Watch Your Home's Equity if You Plan to Refinance
Low mortgage rates might look tantalizing, but if you don’t have a good handle on your financial situation, you could find that you aren’t getting as good a deal as you thought. Today’s lenders want to know more about your finances than ever before, and with housing prices still low, getting burned on a refinance can happen.
Avoiding a bad refinance isn’t hard, it just takes some diligence. This means having all the information you need to make the right choices. The problem is that your financial information is always changing. From your debt to your savings to the price of your home, everything is on the move. If you don’t stay on top of your current financial situation, you may find that refinancing isn’t as easy as choosing an interest rate.
Why Watching Home Equity is Important
Well, the short answer is because, like most things financial, it’s always changing. The longer answer is because it is likely to go down in the coming months. If you look at current rental and cost of living statistics, you will see that housing prices are still above most American’s pay grades.

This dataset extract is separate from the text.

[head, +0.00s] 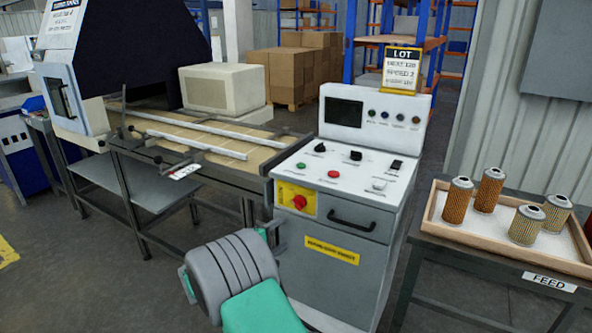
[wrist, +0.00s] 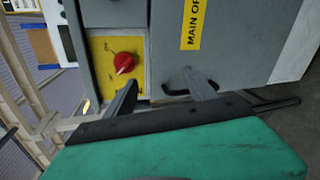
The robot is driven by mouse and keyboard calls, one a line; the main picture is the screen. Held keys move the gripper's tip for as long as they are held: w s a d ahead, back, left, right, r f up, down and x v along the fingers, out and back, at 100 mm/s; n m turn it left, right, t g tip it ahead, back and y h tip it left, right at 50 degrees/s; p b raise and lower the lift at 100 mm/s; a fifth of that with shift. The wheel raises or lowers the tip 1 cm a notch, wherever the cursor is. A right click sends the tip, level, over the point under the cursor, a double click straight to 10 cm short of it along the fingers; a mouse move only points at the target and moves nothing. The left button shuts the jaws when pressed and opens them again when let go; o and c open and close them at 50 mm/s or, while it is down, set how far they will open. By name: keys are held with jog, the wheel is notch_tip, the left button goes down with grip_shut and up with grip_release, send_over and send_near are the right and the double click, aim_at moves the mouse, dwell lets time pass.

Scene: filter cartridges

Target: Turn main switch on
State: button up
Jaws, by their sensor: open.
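The main switch is a red rotary knob (head: 299,202) on a yellow plate (head: 284,191), on the front of the grey control cabinet (head: 340,230). In the wrist view the red knob (wrist: 124,63) shows near its yellow plate's middle, with a pointed end toward the lower left. My gripper (wrist: 162,88) is open and empty, its two dark fingers pointing at the cabinet front. The knob lies beyond the left finger's tip, not between the fingers, and looks apart from it. In the head view my arm partly hides the gripper, low in front of the cabinet.
The cabinet has a black handle (head: 351,221), a yellow label (head: 332,250) and a sloped panel with several buttons. A conveyor table (head: 200,150) adjoins it on the left. On the right a tray (head: 505,238) of filter cartridges stands on the FEED table.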

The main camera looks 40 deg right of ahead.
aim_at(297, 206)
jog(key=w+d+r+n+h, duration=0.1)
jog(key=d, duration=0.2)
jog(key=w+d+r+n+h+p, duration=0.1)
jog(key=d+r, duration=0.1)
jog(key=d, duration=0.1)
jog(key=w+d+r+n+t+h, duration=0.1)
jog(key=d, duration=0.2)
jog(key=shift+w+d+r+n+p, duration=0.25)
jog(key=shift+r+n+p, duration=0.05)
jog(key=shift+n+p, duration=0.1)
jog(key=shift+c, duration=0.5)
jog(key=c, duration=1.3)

In order for the number of homes that are currently on the market to sell, many of them will have to be sold for less than they are worth. This means the overall market values for houses in these areas will go down.
If you are thinking about refinancing it’s a good idea to know not only your homes appraised value, but also the values of similar homes sold in your area. Acting before prices reach their bottom may mean more money in your pocket and less in interest rates.